# YOUR OBJECTIVE
Please reproduce the lines of the records below from the one holding "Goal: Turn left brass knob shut" through the one holding "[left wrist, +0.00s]", inclusive, skipping all pictures.

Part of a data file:

____________

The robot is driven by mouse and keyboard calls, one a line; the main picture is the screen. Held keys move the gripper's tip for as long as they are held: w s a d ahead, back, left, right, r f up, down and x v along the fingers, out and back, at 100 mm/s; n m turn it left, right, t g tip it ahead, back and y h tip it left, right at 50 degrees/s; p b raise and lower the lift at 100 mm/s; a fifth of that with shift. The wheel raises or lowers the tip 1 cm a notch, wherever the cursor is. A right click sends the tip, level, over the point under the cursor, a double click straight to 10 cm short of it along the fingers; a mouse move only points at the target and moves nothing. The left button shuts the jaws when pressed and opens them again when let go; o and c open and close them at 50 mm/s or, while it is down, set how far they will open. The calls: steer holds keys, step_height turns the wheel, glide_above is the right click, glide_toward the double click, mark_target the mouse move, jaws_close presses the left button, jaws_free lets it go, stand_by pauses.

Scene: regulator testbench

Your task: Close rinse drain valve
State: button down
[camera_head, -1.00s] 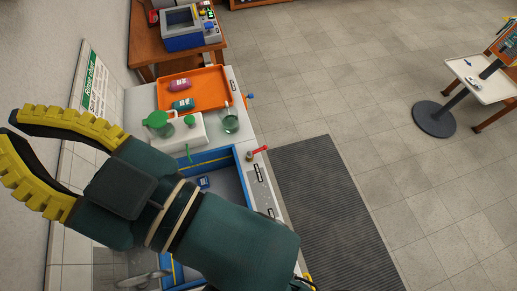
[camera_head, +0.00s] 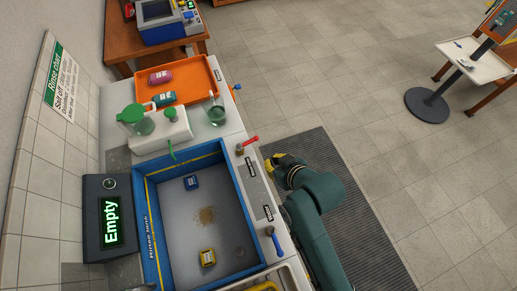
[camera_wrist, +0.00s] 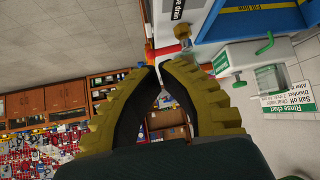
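The valve with a red handle (camera_head: 248,143) sits on the sink's right rim in the head view, its handle pointing right. In the wrist view the red handle (camera_wrist: 164,51) shows just past my fingertips, beside a label of which "drain" is readable. My gripper (camera_head: 270,161) is low at the right of the bench in the head view, apart from the valve. In the wrist view its yellow fingers (camera_wrist: 162,68) curve in until the tips come together, with nothing seen held. Whether the tips touch the handle is unclear there.
A blue-handled valve (camera_head: 275,241) is farther along the same rim. The blue-framed sink (camera_head: 151,222) holds a blue block, a yellow block and a brown patch. A display (camera_head: 108,222) reads "Empty". An orange tray (camera_head: 205,72) and a beaker (camera_head: 217,115) stand behind. Floor is open at right.

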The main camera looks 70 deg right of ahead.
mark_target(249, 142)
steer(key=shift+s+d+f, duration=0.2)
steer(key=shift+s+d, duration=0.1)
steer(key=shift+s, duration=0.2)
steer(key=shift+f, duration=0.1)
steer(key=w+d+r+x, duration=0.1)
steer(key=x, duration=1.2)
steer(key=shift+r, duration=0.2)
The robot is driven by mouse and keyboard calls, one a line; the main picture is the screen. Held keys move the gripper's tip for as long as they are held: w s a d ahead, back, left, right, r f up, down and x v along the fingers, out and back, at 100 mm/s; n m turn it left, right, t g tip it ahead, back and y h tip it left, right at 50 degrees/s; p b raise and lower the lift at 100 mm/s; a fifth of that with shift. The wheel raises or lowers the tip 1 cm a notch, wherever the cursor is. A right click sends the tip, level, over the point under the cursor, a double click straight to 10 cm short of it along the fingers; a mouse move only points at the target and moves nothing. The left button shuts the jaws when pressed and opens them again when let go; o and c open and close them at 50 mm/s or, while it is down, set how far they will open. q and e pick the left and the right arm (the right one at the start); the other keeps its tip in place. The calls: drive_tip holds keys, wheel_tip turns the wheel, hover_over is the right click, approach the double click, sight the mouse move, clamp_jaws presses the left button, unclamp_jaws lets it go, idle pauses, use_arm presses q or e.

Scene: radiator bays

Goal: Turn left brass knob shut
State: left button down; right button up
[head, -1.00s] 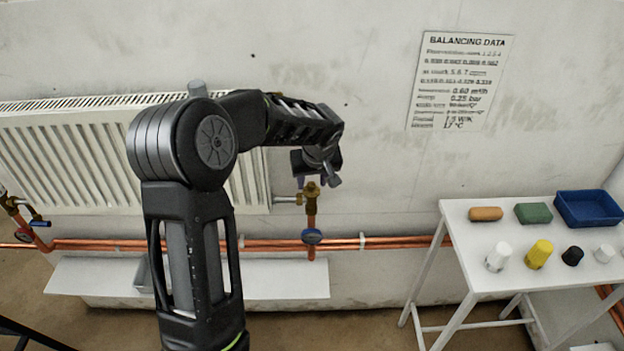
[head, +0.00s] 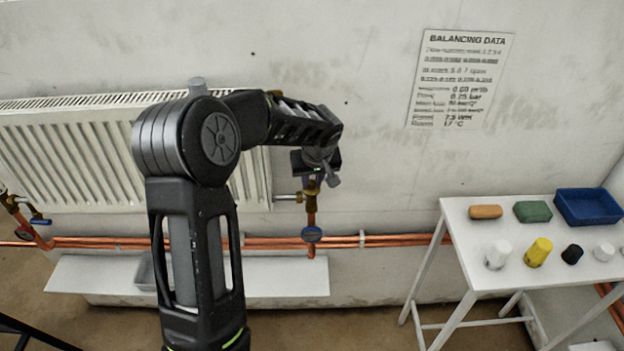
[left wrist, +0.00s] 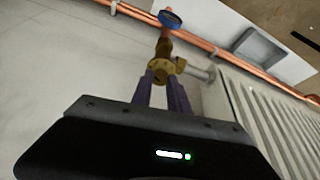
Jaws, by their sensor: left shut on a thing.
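The brass valve (head: 309,196) sits at the radiator's lower right corner, on a vertical copper pipe. My left gripper (head: 316,182) is directly above it, pointing down, and mostly hides its top. In the left wrist view, the two purple-grey fingers (left wrist: 163,86) reach to the brass valve (left wrist: 163,68), one on each side. The gripper is shut on the brass knob at the top; the knob itself is largely hidden between the fingers. My right gripper is not in view.
The white radiator (head: 80,150) is left of the valve. Copper pipes (head: 385,241) run along the wall. A white table (head: 465,236) with caps and a blue tray (head: 588,207) stands at right.

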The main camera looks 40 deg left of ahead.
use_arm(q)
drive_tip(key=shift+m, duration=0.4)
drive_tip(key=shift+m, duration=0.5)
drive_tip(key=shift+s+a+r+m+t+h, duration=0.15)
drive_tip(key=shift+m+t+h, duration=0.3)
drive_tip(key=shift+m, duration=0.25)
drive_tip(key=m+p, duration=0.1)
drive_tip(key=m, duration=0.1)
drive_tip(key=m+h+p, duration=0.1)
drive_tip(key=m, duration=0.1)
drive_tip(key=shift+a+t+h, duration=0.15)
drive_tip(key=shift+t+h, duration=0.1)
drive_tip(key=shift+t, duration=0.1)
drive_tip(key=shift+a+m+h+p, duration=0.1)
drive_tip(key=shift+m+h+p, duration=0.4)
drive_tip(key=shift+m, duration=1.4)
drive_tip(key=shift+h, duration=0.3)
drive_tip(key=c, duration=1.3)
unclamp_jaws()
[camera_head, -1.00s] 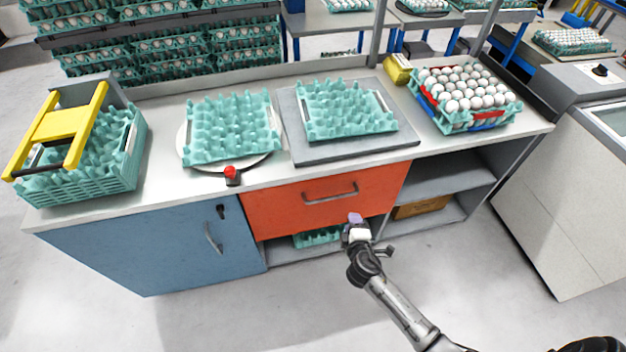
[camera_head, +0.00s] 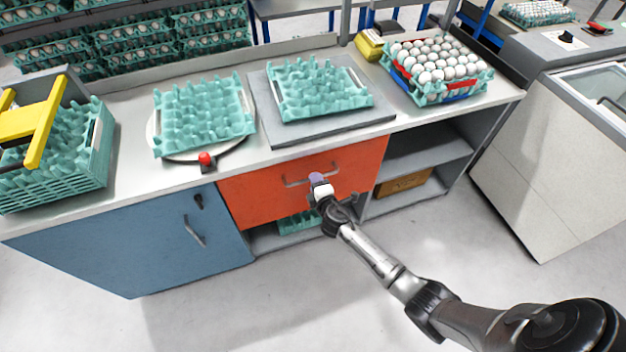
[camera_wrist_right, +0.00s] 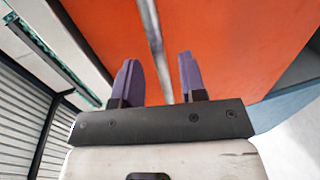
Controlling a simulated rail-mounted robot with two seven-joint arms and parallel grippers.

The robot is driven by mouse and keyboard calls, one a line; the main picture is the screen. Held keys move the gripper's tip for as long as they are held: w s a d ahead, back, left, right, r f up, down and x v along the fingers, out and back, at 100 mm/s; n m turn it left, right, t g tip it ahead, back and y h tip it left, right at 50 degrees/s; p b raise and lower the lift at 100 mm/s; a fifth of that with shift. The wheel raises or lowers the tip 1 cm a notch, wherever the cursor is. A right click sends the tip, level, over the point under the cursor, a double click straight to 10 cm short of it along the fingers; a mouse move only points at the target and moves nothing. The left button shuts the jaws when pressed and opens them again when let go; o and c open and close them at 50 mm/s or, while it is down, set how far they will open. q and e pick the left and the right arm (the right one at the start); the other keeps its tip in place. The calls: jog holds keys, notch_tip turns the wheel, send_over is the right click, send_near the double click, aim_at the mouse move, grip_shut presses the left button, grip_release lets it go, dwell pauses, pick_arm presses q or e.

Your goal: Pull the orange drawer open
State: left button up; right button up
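The orange drawer (camera_head: 254,193) is shut in the middle of the bench front, with a grey bar handle (camera_head: 296,182) across it. My right gripper (camera_head: 318,181) is in front of the handle's right part and covers some of it. In the right wrist view the gripper (camera_wrist_right: 158,80) is open, with two purple fingers apart. The handle (camera_wrist_right: 153,40) runs between the fingers in that view, against the orange drawer face (camera_wrist_right: 225,45). I cannot tell whether the fingers touch it. My left gripper is not in view.
A blue cabinet door (camera_head: 130,240) with its own handle is left of the drawer. Open shelves (camera_head: 430,150) are to the right. Teal egg trays (camera_head: 205,115) and a red button (camera_head: 206,159) are on the worktop. The floor in front is clear.

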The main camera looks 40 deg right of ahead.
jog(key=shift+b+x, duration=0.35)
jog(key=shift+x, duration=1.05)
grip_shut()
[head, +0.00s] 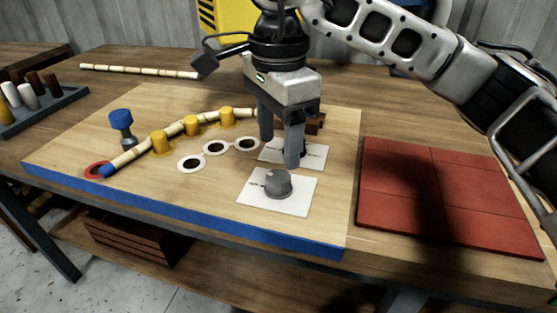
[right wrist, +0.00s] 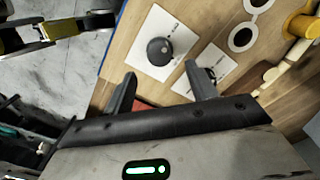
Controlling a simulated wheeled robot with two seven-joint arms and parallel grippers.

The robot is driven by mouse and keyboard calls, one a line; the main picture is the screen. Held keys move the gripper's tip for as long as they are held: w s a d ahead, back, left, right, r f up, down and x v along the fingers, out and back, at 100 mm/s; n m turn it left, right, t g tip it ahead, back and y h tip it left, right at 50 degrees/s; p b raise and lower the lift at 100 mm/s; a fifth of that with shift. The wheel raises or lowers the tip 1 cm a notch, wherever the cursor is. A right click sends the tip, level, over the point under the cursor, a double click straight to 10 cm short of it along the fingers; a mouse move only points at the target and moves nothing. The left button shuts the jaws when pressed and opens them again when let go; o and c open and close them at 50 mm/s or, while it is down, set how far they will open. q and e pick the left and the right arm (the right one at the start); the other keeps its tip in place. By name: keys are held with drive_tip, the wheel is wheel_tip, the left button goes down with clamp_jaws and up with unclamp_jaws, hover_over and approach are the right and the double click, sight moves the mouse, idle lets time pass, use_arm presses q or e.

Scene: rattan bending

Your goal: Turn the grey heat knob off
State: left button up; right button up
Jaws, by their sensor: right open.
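The grey heat knob (head: 278,183) sits on a white square plate (head: 300,205) near the front right of the wooden board. It also shows in the right wrist view (right wrist: 159,50), ahead of the fingers and apart from them. My right gripper (head: 279,148) is open and points down, above and just behind the knob; it also shows in the right wrist view (right wrist: 160,90). Nothing is between its fingers. A second white plate (head: 318,158) lies behind, partly hidden by a finger, with a dark part on it. My left gripper is not clearly seen in the head view.
Red tiles (head: 450,195) lie to the right. A straight rattan pole (head: 140,70) lies behind. The board's blue front edge (head: 190,219) is clear.

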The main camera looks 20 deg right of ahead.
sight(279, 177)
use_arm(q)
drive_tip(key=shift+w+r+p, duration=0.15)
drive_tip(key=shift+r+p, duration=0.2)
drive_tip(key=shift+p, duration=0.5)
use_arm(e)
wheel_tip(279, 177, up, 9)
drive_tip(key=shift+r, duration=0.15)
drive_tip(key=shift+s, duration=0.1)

____________

# TASK RESULT
Goal: Turn left brass knob shut
State: left button down; right button up
[head, -1.00s] 
[head, +0.00s] 
[left wrist, +0.00s] 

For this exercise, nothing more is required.